Take the line that contains "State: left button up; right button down" and every line after it in the material below, and quote them exactly.

--------

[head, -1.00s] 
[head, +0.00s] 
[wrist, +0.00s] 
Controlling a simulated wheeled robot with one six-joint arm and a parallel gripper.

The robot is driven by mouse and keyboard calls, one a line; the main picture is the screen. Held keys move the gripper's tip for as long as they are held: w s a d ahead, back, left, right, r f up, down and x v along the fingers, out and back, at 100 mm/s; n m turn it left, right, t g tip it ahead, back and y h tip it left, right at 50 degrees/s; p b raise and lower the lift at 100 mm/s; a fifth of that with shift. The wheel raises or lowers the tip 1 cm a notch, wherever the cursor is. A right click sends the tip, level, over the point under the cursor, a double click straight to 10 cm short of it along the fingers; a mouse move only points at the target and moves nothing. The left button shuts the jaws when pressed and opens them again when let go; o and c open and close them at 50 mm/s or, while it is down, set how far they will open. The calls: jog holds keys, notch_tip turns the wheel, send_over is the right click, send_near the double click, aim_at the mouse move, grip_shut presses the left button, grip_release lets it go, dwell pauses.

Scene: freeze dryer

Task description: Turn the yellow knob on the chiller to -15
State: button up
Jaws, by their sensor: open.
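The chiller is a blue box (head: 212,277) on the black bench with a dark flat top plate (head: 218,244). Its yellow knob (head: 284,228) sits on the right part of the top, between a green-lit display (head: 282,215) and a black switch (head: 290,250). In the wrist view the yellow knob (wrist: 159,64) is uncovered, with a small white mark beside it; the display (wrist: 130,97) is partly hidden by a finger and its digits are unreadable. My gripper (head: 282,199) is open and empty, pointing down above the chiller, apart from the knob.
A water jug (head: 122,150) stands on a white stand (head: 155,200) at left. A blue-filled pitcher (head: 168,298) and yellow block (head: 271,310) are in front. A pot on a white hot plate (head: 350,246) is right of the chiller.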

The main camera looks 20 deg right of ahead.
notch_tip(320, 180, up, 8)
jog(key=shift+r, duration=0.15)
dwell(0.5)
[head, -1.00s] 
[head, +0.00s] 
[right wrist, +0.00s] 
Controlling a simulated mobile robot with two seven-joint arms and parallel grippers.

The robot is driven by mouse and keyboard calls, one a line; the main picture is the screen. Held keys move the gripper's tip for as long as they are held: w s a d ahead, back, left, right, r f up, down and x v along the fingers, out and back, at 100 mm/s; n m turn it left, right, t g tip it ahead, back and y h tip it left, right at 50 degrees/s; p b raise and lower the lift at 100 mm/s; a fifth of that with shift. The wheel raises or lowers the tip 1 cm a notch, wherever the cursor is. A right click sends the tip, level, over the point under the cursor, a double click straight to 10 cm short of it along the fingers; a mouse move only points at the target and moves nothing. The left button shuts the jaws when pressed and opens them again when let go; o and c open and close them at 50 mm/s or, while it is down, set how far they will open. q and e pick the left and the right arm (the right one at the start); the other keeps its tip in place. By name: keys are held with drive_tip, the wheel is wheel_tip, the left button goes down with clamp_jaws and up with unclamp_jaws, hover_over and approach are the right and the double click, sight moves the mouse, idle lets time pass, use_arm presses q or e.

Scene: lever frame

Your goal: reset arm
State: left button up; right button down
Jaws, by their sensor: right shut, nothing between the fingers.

--------

• [Reply to the task]
State: left button up; right button down
Jaws, by their sensor: right shut, nothing between the fingers.

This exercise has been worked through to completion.